**THE PROBLEM**
Repeat exactly, and only, the lines from the one that contains "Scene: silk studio" through the one that contains "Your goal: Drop", both ends included.

[start MATERIAL TO PROCESS]

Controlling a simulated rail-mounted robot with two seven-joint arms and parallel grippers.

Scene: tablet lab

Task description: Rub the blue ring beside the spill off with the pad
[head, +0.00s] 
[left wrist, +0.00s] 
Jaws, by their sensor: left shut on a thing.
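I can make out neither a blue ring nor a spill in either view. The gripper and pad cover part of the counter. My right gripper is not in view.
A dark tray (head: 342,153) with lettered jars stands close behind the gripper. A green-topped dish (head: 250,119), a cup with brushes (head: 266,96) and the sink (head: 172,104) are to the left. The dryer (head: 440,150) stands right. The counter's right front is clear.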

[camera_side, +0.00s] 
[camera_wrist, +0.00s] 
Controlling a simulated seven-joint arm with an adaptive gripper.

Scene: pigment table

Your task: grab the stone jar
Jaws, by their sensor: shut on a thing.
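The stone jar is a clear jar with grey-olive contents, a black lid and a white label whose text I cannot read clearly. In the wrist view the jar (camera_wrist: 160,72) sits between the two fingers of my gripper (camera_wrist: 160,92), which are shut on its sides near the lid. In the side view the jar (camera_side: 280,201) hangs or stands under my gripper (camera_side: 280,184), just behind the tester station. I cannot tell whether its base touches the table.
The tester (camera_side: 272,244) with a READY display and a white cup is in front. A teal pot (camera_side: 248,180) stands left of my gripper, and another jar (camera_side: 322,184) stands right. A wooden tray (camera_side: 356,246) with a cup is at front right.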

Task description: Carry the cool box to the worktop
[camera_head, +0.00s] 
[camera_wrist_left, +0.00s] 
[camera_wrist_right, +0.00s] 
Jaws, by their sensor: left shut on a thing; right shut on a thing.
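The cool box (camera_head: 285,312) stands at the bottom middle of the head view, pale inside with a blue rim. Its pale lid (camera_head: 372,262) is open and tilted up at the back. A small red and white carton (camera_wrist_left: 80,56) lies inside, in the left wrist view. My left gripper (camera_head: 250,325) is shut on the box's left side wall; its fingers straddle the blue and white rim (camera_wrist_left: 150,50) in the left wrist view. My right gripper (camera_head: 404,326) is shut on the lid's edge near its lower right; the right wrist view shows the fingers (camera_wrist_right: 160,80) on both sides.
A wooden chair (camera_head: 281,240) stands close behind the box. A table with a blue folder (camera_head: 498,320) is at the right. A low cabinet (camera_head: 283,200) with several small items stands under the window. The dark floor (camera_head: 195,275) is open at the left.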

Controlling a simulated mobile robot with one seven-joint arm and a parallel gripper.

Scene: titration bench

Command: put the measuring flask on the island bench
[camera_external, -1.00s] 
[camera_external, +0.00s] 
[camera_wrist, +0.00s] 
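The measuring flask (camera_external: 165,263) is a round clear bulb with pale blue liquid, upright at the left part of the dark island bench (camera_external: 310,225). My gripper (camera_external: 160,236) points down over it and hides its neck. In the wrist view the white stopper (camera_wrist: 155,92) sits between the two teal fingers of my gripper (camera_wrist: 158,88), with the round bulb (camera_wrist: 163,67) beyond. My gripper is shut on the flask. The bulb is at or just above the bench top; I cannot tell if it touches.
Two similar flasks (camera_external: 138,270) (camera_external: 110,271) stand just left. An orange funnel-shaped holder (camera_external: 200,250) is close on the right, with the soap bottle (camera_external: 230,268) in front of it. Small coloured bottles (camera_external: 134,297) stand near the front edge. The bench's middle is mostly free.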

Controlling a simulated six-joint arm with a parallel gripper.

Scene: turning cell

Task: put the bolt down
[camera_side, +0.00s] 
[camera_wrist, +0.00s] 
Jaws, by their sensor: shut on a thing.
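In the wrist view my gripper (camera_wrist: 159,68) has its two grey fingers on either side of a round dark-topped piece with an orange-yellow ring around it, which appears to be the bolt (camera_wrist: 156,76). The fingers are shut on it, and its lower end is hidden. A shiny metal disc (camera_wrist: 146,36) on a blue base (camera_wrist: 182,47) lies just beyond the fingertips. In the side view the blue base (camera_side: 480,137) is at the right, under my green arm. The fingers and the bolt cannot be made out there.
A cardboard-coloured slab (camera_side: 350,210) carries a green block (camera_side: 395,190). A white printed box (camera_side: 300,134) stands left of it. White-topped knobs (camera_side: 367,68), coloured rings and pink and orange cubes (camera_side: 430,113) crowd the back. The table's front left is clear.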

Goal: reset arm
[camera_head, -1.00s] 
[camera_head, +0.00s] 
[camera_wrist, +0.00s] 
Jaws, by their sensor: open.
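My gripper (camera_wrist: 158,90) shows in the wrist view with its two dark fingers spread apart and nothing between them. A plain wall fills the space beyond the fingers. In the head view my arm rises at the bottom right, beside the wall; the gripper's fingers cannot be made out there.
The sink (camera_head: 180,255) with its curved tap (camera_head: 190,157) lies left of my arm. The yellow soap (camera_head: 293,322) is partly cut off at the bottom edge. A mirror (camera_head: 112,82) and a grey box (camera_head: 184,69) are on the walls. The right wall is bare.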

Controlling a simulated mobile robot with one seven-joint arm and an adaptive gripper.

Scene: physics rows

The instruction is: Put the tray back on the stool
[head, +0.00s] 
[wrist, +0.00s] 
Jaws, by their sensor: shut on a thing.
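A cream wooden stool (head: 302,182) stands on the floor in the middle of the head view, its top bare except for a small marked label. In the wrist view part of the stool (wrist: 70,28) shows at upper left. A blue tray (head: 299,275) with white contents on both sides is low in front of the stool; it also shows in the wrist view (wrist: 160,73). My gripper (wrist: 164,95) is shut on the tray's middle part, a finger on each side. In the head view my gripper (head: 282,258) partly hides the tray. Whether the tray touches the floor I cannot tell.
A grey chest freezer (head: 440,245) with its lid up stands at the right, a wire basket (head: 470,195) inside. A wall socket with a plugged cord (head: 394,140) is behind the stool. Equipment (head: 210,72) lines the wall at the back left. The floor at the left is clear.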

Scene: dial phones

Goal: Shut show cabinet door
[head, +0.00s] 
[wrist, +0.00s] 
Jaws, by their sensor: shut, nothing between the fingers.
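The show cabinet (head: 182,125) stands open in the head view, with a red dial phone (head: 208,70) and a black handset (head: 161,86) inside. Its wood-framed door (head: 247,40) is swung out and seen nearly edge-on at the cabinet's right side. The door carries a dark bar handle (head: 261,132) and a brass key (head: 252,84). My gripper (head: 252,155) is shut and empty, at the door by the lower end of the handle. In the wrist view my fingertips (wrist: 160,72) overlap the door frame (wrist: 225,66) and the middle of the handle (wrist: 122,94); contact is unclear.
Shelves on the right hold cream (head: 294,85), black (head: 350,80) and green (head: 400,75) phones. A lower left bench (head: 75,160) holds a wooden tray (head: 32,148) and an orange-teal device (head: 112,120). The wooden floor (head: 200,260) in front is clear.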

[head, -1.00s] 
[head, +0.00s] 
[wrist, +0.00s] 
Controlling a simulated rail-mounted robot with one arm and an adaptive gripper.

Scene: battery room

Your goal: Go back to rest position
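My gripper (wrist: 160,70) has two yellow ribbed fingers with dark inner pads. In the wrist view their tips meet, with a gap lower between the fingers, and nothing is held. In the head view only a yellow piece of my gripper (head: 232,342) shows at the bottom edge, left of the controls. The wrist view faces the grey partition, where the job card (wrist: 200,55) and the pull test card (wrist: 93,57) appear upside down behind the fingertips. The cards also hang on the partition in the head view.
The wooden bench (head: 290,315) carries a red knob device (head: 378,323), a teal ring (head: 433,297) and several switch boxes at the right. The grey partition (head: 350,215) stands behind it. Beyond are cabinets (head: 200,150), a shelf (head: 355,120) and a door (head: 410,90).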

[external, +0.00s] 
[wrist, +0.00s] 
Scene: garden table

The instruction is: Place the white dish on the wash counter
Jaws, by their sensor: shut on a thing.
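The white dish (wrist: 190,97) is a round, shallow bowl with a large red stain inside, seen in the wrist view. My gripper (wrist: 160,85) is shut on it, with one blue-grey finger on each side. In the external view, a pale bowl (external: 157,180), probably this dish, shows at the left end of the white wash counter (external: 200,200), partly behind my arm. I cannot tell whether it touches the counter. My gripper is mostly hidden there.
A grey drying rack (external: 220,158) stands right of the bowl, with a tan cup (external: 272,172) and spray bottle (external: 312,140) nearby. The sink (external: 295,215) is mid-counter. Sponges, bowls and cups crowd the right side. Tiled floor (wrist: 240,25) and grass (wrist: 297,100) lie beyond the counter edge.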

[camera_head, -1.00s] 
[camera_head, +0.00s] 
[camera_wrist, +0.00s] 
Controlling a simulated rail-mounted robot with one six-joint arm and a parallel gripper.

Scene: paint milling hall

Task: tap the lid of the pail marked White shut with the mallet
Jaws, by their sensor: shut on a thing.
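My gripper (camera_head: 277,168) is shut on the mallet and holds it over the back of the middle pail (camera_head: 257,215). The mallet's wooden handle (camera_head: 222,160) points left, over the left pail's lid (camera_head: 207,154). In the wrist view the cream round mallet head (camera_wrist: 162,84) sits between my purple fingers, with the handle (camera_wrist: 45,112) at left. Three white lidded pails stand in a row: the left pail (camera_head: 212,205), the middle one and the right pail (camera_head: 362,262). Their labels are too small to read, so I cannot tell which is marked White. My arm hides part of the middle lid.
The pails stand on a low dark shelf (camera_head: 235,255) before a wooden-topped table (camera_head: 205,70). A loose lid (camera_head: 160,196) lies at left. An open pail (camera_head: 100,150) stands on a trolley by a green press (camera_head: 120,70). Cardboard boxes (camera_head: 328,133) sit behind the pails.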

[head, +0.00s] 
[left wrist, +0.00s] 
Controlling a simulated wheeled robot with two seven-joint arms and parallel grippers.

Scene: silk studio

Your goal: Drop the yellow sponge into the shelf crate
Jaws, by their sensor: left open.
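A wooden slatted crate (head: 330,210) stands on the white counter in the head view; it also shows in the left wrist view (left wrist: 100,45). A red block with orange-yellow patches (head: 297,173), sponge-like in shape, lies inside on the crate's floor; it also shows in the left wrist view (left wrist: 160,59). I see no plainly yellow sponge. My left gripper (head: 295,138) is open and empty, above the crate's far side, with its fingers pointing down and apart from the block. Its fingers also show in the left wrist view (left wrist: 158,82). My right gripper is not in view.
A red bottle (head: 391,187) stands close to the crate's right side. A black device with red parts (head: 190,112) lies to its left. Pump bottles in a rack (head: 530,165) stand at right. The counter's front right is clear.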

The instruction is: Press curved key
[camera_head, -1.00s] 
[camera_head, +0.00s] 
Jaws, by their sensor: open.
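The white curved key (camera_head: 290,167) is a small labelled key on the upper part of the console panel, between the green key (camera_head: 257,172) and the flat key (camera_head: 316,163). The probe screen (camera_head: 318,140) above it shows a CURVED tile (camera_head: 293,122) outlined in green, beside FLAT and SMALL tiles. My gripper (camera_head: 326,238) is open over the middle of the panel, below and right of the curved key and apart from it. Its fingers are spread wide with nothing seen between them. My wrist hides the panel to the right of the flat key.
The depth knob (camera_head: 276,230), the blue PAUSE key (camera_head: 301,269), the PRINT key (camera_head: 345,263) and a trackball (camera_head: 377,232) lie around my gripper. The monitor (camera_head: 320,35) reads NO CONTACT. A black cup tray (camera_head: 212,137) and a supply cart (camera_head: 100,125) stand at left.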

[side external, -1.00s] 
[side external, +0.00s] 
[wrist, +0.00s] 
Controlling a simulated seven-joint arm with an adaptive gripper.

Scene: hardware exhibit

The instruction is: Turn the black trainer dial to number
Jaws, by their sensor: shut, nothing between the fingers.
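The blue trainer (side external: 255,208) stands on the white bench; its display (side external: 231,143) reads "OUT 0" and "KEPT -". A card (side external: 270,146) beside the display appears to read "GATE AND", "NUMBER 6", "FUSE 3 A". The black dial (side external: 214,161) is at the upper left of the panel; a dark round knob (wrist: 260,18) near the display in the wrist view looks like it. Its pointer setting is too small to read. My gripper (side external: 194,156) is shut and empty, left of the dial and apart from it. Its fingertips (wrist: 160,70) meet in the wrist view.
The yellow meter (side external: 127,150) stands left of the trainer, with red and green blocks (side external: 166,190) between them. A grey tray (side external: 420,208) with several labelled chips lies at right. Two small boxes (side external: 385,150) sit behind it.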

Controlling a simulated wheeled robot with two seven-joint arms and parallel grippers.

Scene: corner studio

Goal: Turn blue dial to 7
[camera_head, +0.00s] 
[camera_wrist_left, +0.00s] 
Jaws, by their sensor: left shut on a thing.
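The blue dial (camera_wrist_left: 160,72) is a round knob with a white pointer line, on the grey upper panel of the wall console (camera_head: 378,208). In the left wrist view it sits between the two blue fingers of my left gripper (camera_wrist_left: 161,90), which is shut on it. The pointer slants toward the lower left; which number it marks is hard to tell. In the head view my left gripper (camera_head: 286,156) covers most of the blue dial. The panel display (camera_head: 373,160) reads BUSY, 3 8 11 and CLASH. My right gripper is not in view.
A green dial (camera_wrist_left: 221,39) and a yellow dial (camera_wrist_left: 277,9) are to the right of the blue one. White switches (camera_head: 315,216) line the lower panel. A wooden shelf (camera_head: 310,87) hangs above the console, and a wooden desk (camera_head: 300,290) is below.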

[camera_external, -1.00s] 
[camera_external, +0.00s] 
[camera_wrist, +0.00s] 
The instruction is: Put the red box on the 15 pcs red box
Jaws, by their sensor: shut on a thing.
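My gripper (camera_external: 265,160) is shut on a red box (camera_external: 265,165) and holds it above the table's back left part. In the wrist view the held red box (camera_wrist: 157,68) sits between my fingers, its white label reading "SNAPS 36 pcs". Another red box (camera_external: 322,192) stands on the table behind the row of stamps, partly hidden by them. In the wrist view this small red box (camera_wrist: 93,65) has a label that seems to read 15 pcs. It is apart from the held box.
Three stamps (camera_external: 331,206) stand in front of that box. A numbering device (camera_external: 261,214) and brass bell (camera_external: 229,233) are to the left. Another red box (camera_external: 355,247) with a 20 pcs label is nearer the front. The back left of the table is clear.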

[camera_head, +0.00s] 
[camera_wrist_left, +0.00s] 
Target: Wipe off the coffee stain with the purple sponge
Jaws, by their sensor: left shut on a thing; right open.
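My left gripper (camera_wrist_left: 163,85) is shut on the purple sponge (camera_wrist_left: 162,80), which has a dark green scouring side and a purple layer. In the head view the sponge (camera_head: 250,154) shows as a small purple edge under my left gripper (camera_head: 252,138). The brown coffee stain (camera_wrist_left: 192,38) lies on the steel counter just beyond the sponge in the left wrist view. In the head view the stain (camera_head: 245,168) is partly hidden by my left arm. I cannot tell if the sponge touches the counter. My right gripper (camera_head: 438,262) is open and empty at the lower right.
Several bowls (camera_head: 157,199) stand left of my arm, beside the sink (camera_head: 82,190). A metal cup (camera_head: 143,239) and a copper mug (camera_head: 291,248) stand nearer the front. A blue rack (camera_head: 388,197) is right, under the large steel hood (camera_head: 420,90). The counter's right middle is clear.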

[end MATERIAL TO PROCESS]

**FULL RESPONSE**
Scene: silk studio

Your goal: Drop the yellow sponge into the shelf crate

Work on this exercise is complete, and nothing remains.